• _WHAT YOU WILL DO_: Leaving out all pictures, copy exactly the lines from the one containing "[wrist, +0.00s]" down to the one containing "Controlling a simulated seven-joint", both of them included.

• _MATERIALS PROVIDED_:
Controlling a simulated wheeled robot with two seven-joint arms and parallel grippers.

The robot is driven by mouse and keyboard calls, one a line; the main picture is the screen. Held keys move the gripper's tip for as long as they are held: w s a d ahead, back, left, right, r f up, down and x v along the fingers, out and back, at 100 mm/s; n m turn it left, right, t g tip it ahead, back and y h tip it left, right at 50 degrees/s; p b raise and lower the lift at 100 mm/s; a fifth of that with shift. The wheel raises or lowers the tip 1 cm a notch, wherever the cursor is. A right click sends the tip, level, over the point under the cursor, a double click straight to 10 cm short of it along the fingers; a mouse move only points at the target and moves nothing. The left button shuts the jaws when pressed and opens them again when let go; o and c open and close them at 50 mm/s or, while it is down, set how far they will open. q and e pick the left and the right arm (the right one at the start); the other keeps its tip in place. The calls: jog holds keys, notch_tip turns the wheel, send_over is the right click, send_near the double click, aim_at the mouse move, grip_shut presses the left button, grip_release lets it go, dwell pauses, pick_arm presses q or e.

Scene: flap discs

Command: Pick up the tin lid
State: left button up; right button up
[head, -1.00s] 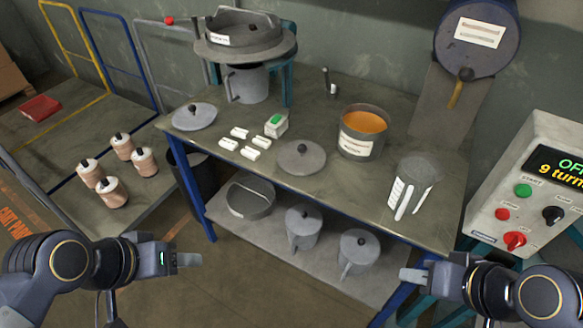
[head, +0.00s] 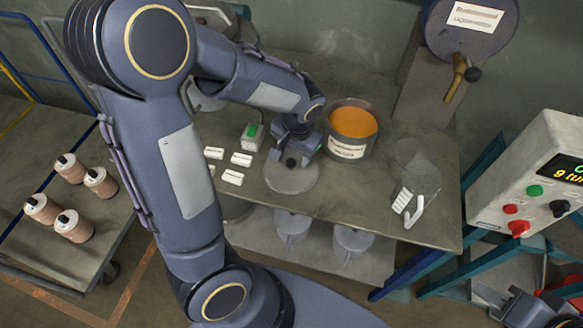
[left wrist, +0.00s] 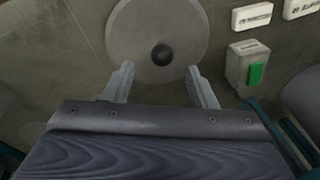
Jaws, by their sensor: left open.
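The tin lid, a flat grey disc (head: 291,180) with a dark round knob, lies on the table left of the orange-filled tin (head: 352,122). My left gripper (head: 286,160) is over the lid's far side, close to the knob. In the left wrist view the lid (left wrist: 135,30) lies beyond the open fingers (left wrist: 162,80), with its knob just ahead of the gap between them. Nothing is between the fingers. The gap in height to the lid is hard to tell. My right gripper (head: 522,308) shows only partly at the bottom right; its fingers are unclear.
A small box with a green top (head: 252,136) and several white labelled blocks (head: 241,159) lie left of the lid. A control box (head: 530,185) stands further right.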

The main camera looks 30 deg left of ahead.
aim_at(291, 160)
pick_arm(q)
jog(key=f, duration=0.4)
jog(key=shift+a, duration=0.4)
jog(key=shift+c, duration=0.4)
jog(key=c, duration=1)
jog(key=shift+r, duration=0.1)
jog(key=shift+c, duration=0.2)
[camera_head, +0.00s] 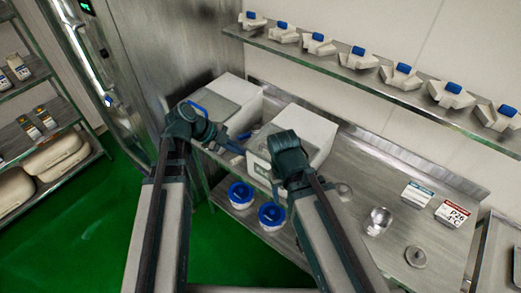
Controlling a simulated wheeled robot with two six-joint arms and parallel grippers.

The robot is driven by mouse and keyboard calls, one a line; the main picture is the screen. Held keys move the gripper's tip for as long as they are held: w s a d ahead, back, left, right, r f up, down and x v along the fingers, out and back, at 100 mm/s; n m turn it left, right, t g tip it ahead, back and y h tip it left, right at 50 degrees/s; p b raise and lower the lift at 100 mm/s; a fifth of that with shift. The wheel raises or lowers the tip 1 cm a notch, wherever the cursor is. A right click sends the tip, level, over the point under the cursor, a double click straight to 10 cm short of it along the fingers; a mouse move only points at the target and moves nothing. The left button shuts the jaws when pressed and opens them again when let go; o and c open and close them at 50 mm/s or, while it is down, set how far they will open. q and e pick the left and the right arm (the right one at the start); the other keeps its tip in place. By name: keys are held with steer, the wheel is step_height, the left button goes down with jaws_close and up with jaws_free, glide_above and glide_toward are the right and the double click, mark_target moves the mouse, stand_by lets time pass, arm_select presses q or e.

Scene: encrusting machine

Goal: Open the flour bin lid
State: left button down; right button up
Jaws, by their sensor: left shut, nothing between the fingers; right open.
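Two pale bins stand side by side on the steel counter: a left bin (238,89) and a right bin (312,132). The right bin's front carries a label with green print, too small to read. I cannot tell which one is the flour bin. My left gripper (226,137) is shut and empty, in front of the gap between the bins. My right gripper (283,140) is open in front of the right bin and covers part of it; its fingertips are mostly hidden behind the wrist.
Several blue-topped white pieces sit on the wall shelf (345,71). Blue-lidded tubs (272,215) stand on the lower shelf. A rack (80,153) stands left; green floor is free.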

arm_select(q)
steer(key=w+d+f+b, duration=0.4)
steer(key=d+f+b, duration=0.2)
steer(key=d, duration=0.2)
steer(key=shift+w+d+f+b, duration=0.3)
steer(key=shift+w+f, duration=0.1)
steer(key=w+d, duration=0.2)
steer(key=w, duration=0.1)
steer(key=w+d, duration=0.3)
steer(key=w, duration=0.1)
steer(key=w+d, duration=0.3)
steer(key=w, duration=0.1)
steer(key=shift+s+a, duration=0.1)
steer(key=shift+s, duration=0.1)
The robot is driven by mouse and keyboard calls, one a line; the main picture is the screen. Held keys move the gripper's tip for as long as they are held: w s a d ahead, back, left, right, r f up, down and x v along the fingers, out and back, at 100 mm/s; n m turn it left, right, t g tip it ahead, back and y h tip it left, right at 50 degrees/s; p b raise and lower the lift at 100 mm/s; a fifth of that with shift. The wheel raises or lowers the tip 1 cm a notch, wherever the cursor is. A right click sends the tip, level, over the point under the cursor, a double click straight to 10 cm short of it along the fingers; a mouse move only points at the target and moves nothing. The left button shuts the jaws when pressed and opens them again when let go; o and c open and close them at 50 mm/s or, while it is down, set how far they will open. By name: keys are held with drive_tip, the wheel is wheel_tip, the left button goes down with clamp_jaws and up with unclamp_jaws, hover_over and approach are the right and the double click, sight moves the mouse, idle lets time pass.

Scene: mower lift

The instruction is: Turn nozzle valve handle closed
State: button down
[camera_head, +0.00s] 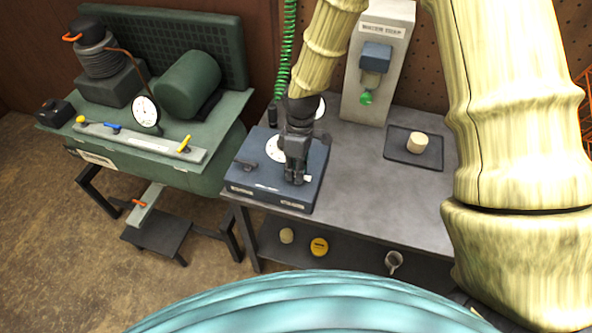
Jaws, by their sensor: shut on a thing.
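My gripper (294,178) points down over the right part of a blue box (262,192) on the grey workbench. Its dark fingers are shut on a small handle on the box, which they mostly hide. A small pale piece (308,178) shows just right of the fingertips; I cannot tell whether it is part of that handle. A dark lever (247,164) stands on the box's left part. A white dial (275,149) is behind the fingers, partly covered. The handle's exact angle cannot be seen.
A grey dispenser (362,98) stands behind on the grey workbench (352,182). A dark tray (398,160) with a cream cylinder (417,143) lies at right. The green compressor bench (225,128) with a gauge (146,111) is left. The bench middle is clear.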

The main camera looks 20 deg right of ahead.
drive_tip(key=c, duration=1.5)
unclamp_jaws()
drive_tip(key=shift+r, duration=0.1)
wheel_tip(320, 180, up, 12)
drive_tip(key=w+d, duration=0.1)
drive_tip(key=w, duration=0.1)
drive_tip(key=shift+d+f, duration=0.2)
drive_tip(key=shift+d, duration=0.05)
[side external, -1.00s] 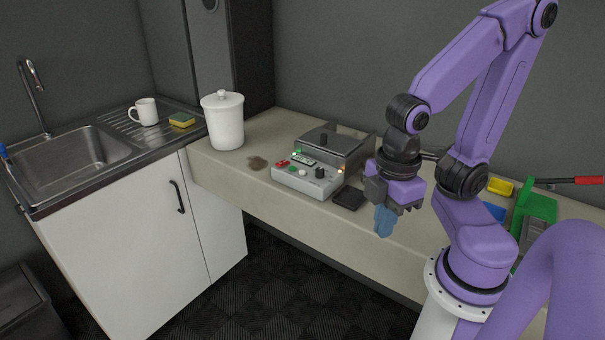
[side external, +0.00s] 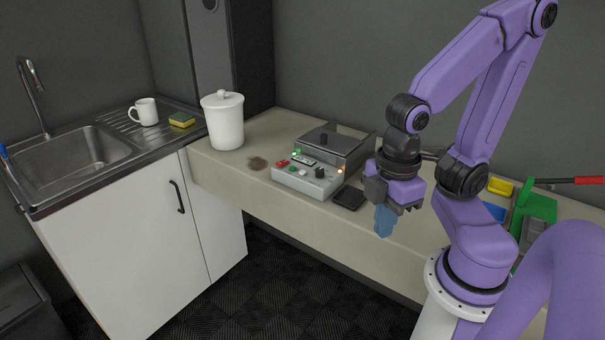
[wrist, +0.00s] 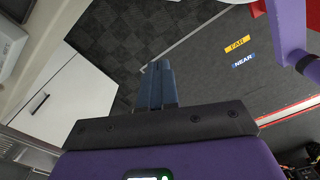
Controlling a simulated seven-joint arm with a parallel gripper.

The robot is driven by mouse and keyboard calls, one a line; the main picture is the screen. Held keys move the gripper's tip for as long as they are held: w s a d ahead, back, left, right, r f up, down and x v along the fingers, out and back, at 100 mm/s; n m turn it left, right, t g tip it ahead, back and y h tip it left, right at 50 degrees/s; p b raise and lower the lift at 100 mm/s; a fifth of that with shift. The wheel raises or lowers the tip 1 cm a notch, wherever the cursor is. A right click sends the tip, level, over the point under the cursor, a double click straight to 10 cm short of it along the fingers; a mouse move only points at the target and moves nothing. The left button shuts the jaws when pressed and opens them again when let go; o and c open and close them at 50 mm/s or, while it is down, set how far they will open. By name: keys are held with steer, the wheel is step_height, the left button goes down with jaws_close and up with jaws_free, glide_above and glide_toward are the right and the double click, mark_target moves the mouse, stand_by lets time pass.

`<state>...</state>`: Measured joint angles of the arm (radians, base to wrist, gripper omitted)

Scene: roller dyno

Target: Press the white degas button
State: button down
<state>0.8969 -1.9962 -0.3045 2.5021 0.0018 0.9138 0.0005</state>
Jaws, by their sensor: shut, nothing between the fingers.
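A grey lidded machine with a sloped control panel (side external: 308,182) stands on the beige counter. The panel carries a red switch (side external: 281,163), a small display, a green button (side external: 292,169), a pale button that looks white (side external: 302,173), a black knob (side external: 320,172) and an orange light (side external: 340,170). The labels are too small to read. My gripper (side external: 384,222) is to the right of the machine, apart from it, with its blue fingers pointing down. The fingers are together and empty, as the wrist view (wrist: 158,85) also shows.
A black pad (side external: 349,197) lies between the machine and my gripper. A white lidded jar (side external: 224,120) stands left of the machine, near a dark stain. A sink, mug (side external: 144,111) and sponge (side external: 182,120) are farther left. A green item (side external: 538,207) is at right.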

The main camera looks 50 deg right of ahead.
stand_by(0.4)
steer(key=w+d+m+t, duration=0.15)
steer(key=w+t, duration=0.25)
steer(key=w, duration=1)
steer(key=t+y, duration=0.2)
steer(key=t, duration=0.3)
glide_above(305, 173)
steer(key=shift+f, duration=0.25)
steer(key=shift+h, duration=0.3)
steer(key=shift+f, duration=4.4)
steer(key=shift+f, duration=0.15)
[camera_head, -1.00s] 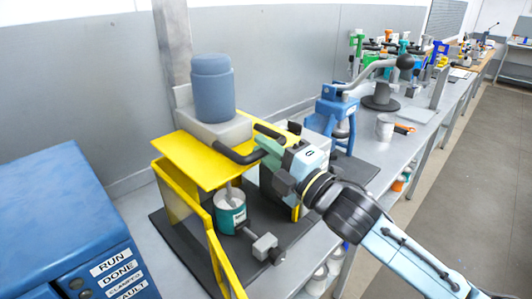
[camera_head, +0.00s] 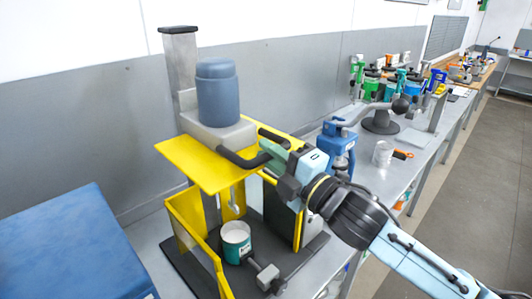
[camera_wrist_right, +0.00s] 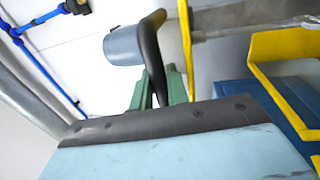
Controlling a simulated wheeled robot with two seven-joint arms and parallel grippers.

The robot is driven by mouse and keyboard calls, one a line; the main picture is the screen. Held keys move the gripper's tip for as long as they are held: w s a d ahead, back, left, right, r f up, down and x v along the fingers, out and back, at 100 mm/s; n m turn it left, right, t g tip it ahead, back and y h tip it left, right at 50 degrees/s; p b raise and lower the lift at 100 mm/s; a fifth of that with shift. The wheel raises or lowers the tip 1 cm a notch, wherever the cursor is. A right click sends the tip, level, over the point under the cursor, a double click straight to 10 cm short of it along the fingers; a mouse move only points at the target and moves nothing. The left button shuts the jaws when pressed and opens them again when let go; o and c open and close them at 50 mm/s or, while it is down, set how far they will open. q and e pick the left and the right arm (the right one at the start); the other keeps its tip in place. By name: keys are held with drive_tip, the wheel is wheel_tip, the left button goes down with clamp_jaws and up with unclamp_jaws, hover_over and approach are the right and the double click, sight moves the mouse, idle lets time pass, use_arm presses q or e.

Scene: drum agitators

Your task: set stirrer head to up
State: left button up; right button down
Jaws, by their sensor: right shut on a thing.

• _TASK ANSWER_:
[wrist, +0.00s] 
Controlling a simulated seven-joint arm with a parallel gripper.

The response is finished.